Su éxito fue tal que acabó acumulando una gran fortuna, haciéndose con obras de arte de Picasso, Renoir, Tolouse-Lautrec, Matisse o Rodin que exhibía en el palacio que adquirió en Versalles, en su casa de Villafranche-sur-Mer o su chalet en la madrileña Ciudad Lineal. Toda una ostentación que se veía también en su tren privado con el que se desplazaba en sus giras europeas, llegando a tener toda una colección a la venta de artículos como perfumes, abanicos, medias, sombreros y artículos de belleza con su nombre al más puro estilo de las megaestrellas del siglo XXI.

Carmen Sevilla inauguró la calle Raquel Meller en Tarazona, en 2008. NATALIA HUERTA / EL PERIÓDICO

Pero a todo este lujo también le comenzó a acompañar su gran orgullo y excentricidades de gran estrella según cuentan las crónicas de la época, que le llevaron a tener numerosos conflictos con representantes y agentes artísticos.

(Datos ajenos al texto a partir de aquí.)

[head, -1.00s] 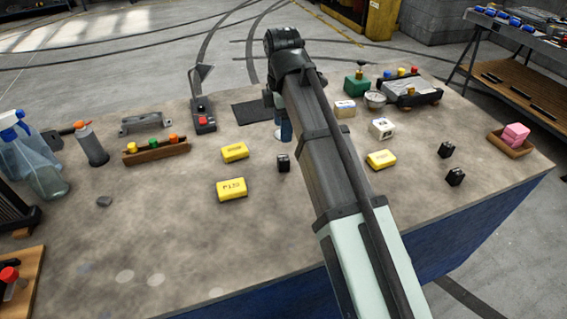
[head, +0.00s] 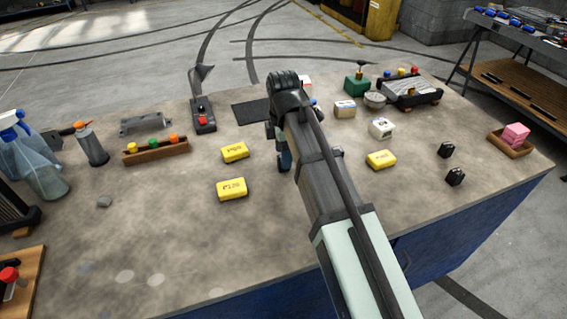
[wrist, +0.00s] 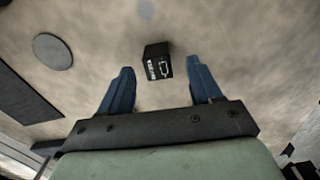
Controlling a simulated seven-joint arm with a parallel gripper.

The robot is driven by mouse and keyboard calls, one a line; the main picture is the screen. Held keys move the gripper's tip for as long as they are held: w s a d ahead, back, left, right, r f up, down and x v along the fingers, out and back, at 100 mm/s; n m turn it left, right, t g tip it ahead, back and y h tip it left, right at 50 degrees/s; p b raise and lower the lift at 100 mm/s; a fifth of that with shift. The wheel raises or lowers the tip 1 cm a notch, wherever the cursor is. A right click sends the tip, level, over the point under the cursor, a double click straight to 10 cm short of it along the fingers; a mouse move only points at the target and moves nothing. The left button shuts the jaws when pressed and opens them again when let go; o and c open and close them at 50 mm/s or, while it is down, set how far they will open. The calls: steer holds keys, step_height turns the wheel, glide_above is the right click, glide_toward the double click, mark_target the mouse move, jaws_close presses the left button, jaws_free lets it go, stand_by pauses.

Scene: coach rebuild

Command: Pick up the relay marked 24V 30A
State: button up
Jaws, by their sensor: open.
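A small black relay (wrist: 158,62) with white printing sits on the bench, seen in the wrist view. It lies between and slightly beyond the blue fingertips of my gripper (wrist: 160,70), which is open and touches neither side of it. The printing is too small to read. In the head view my gripper (head: 284,160) is low over the bench and hides this relay. Two more black blocks, one (head: 446,150) behind the other (head: 455,177), sit at the right of the bench; their markings cannot be read.
Yellow blocks sit left (head: 235,153), front left (head: 232,188) and right (head: 381,159) of my arm. White boxes (head: 381,128) stand behind on the right. A wooden rack (head: 156,152) and spray bottles (head: 40,165) are left. The front left bench (head: 180,245) is mostly clear.

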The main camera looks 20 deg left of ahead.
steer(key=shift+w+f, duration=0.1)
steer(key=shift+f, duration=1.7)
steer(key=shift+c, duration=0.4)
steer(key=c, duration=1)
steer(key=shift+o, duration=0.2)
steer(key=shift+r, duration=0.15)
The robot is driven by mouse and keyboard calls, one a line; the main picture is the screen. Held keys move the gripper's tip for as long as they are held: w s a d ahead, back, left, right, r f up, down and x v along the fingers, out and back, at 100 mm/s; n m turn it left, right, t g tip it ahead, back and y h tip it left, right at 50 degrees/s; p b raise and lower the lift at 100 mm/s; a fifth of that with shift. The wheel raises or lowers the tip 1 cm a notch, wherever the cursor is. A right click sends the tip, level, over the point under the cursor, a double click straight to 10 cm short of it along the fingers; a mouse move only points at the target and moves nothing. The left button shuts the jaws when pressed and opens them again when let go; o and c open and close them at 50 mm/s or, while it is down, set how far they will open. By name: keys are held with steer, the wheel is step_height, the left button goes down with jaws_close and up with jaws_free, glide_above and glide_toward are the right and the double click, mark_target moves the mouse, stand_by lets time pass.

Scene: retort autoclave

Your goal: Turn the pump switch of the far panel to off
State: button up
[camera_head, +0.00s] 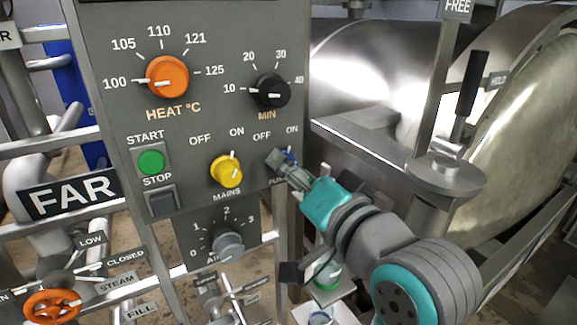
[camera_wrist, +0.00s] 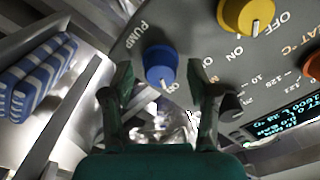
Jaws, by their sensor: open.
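The far panel (camera_head: 205,115) is a grey control board beside a "FAR" sign. Its blue pump switch (camera_wrist: 161,65) shows in the wrist view between and ahead of my fingertips, with its white pointer toward the label that appears to read ON. In the head view only a bit of the blue switch (camera_head: 289,155) shows behind my gripper (camera_head: 278,162), which also covers part of the PUMP label. My gripper (camera_wrist: 158,78) is open and empty, one finger to each side of the switch in the picture. I cannot tell whether the fingertips reach around it.
The yellow mains knob (camera_head: 227,171) is close to the left of the pump switch. The black MIN knob (camera_head: 270,91) and orange heat knob (camera_head: 167,76) are above. A post with a black lever (camera_head: 470,98) and the steel vessel (camera_head: 385,70) stand to the right.

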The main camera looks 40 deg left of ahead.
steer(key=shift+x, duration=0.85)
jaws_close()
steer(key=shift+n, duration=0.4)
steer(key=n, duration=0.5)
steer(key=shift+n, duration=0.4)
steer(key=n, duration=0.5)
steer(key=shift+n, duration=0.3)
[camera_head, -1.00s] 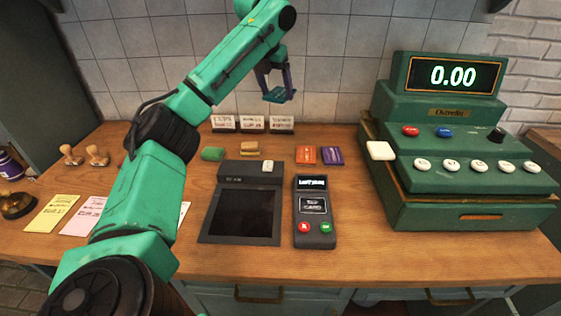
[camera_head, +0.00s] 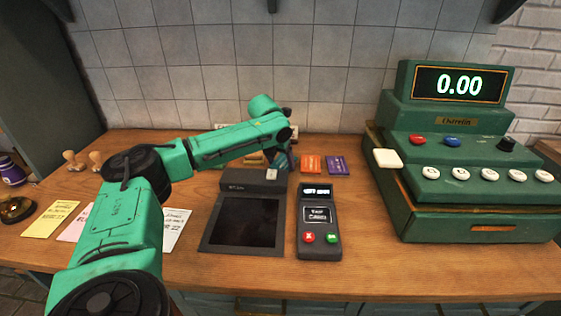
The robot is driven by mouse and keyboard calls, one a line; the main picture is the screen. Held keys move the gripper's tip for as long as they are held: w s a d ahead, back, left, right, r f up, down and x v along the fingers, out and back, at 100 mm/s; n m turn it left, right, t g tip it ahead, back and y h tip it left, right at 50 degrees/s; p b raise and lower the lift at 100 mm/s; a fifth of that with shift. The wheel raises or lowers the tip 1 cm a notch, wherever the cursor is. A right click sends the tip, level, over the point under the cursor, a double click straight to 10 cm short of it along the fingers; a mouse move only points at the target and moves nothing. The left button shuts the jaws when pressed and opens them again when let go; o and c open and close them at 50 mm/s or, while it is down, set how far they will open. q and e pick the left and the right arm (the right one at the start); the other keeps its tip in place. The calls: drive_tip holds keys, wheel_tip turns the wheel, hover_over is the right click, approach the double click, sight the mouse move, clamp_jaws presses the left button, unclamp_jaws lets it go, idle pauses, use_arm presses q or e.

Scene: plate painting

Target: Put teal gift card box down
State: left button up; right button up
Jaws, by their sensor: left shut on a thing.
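My left gripper (camera_head: 284,162) is low over the back of the wooden table, behind the dark scanner unit and just left of the orange card box (camera_head: 311,163). It is shut on the teal gift card box, which is mostly hidden by my gripper and arm; I cannot tell whether it touches the table. A purple card box (camera_head: 336,165) lies to the right of the orange one. My right gripper is not in view.
The scanner unit (camera_head: 243,222) and card terminal (camera_head: 319,225) stand in front of my gripper. A green cash register (camera_head: 455,180) fills the right side. Paper slips (camera_head: 50,219) and wooden stamps (camera_head: 70,160) lie at left. Bare table shows right of the terminal.

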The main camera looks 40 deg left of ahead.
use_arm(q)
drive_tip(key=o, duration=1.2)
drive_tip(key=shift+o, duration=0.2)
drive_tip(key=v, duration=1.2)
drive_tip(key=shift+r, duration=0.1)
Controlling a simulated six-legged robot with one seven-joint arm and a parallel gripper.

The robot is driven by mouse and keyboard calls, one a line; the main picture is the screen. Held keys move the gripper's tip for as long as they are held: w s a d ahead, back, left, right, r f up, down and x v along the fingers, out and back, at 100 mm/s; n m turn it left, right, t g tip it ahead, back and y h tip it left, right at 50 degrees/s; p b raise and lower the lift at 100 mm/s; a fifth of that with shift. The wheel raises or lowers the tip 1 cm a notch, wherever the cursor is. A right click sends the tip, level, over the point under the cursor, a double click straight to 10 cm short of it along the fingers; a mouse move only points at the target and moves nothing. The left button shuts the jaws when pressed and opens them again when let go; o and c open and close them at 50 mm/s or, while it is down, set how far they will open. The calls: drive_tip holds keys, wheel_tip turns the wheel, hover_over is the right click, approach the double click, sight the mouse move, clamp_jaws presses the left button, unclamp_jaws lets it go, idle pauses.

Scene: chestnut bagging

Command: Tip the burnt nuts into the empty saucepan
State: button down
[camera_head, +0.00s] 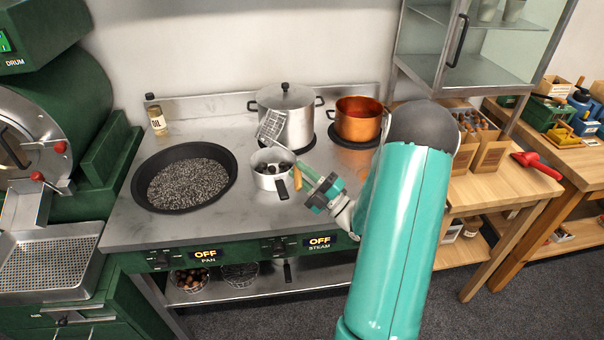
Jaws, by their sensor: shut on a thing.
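My gripper (308,177) is shut on a wire skimmer (271,125), whose mesh head stands tilted up behind and above the small saucepan. The skimmer's wooden handle (297,179) shows beside my fingers, at the pan's right side. The mesh looks empty, though it is small in view. The small saucepan (258,175) stands on the steel worktop with its black handle toward the front. Several dark lumps, which look like burnt nuts (271,167), lie in it. Part of its right side is close to or behind the handle and fingers.
A wide black pan (141,190) of dark grit stands at left. A lidded steel pot (286,112) and a copper pot (358,122) stand behind. Worktop (215,225) between pan and saucepan is clear. A basket of chestnuts (191,280) sits below.

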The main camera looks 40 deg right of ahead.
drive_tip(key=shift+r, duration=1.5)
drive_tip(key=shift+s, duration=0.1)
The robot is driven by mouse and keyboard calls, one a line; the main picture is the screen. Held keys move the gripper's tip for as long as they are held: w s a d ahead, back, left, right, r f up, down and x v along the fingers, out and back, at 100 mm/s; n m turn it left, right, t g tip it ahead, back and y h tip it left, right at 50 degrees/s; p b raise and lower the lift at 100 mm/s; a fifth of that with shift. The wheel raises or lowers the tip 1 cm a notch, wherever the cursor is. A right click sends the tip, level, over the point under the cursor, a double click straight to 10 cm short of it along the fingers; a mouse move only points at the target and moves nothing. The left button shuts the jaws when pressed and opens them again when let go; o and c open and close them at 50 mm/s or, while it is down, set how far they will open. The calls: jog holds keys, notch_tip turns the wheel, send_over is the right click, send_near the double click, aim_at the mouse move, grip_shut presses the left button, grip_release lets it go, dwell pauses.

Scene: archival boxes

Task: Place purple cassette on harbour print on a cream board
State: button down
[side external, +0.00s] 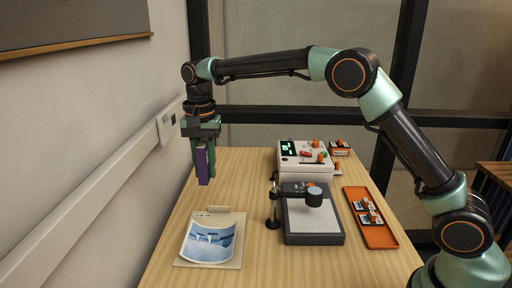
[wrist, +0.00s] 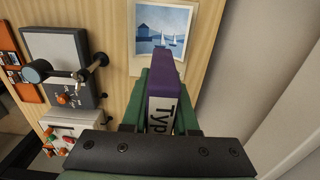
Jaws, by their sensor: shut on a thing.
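The purple cassette (side external: 203,165) hangs upright below my gripper (side external: 202,148), whose jaws are shut on it. The harbour print (side external: 208,240) is a blue picture with white sailboats on a cream board (side external: 237,262), lying at the near left of the wooden table. In the wrist view the print (wrist: 161,28) lies beyond the cassette's far end. The cassette is in the air, apart from the print.
A black stand with a grey plate (side external: 313,222) and a post (side external: 273,208) is right of the print. A cream device with knobs (side external: 305,160) stands behind it. An orange tray (side external: 378,236) with small items is at the right. The wall (side external: 90,130) runs close along the left.

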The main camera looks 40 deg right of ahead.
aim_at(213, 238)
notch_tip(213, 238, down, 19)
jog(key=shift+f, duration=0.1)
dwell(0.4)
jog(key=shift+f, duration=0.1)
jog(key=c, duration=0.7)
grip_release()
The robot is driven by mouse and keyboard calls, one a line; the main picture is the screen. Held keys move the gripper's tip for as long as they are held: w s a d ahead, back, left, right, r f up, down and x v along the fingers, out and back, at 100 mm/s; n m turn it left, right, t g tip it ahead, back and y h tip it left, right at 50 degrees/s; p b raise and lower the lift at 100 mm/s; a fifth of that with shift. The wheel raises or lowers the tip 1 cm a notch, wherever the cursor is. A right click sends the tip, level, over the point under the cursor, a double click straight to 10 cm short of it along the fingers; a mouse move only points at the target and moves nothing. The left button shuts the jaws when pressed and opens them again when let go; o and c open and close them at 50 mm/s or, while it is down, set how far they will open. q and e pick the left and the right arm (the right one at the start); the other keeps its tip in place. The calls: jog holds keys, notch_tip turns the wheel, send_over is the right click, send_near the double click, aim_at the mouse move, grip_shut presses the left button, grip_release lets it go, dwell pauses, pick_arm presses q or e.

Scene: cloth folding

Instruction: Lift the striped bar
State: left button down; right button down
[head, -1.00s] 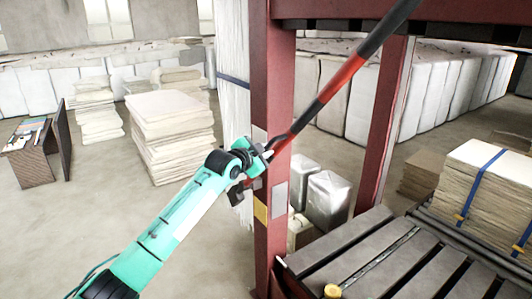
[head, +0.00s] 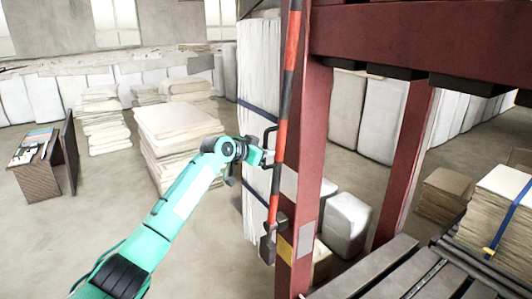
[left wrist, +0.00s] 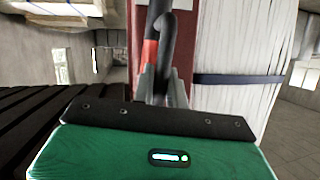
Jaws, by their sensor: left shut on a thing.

Al final de la década de 1930 su estrella como artista comenzó a decaer, aunque siempre acudían publicaciones de toda Europa y de EEUU para hacer reportajes sobre ella. A partir de 1950 sus reapariciones sobre los escenarios fueron ya cada vez más contadas, y a pesar de perder con los años buena parte de su fortuna, siguió viviendo bien a pesar de comenzar a tener una forma de vida más modesta. Acabó desarrollando una afección cardiaca que unida a una caída que tuvo le provocó la muerte el 26 de julio de 1962 en Barcelona, siendo enterrada en el Cementerio de Montjuïc una de las primeras grandes artistas a nivel mundial del siglo XX.